DIRECTIONS FOR THIS TASK: Write out the listing below again, precisely as it is given.

SOURCE DATA:
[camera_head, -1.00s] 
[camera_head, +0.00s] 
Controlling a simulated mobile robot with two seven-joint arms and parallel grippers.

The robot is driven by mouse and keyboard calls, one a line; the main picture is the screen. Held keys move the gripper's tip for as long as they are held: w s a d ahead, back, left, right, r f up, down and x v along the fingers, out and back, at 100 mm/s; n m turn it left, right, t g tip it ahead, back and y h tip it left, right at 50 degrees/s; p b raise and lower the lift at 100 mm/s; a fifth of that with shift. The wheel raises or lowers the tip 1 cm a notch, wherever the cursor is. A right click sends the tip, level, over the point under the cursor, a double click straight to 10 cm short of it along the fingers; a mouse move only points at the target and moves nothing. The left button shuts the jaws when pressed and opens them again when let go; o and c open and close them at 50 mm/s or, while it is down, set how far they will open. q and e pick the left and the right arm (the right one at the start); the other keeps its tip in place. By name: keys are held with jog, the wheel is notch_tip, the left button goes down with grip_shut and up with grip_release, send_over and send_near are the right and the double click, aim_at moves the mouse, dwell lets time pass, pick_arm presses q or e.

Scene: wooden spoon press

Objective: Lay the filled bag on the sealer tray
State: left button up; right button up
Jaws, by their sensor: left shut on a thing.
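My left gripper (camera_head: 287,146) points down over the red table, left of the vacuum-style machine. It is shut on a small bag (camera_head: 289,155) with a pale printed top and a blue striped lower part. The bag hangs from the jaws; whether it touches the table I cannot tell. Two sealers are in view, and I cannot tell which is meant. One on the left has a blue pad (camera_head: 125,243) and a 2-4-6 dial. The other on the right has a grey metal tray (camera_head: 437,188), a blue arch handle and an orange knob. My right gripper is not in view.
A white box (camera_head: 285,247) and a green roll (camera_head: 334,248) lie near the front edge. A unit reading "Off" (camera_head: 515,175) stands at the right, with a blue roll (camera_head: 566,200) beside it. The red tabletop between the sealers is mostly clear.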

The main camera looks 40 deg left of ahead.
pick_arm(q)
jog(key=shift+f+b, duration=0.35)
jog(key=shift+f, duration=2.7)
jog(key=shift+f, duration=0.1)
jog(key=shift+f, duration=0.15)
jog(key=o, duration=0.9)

THE RESPONSE:
[camera_head, -1.00s] 
[camera_head, +0.00s] 
Controlling a simulated mobile robot with two seven-joint arms and parallel grippers.

The robot is driven by mouse and keyboard calls, one a line; the main picture is the screen. Held keys move the gripper's tip for as long as they are held: w s a d ahead, back, left, right, r f up, down and x v along the fingers, out and back, at 100 mm/s; n m turn it left, right, t g tip it ahead, back and y h tip it left, right at 50 degrees/s; p b raise and lower the lift at 100 mm/s; a fifth of that with shift. The wheel raises or lowers the tip 1 cm a notch, wherever the cursor is. A right click sends the tip, level, over the point under the cursor, a double click straight to 10 cm short of it along the fingers; a mouse move only points at the target and moves nothing. The left button shuts the jaws when pressed and opens them again when let go; o and c open and close them at 50 mm/s or, while it is down, set how far they will open. q and e pick the left and the right arm (the right one at the start); the other keeps its tip in place. By name: keys are held with jog, the wheel is notch_tip, the left button goes down with grip_shut and up with grip_release, send_over and send_near are the right and the double click, aim_at moves the mouse, dwell lets time pass, pick_arm presses q or e.

Scene: wooden spoon press

Objective: Lay the filled bag on the sealer tray
State: left button up; right button up
Jaws, by their sensor: left shut on a thing.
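My left gripper (camera_head: 287,146) points down over the red table, left of the vacuum-style machine. It is shut on a small bag (camera_head: 289,155) with a pale printed top and a blue striped lower part. The bag hangs from the jaws; whether it touches the table I cannot tell. Two sealers are in view, and I cannot tell which is meant. One on the left has a blue pad (camera_head: 125,243) and a 2-4-6 dial. The other on the right has a grey metal tray (camera_head: 437,188), a blue arch handle and an orange knob. My right gripper is not in view.
A white box (camera_head: 285,247) and a green roll (camera_head: 334,248) lie near the front edge. A unit reading "Off" (camera_head: 515,175) stands at the right, with a blue roll (camera_head: 566,200) beside it. The red tabletop between the sealers is mostly clear.

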The main camera looks 40 deg left of ahead.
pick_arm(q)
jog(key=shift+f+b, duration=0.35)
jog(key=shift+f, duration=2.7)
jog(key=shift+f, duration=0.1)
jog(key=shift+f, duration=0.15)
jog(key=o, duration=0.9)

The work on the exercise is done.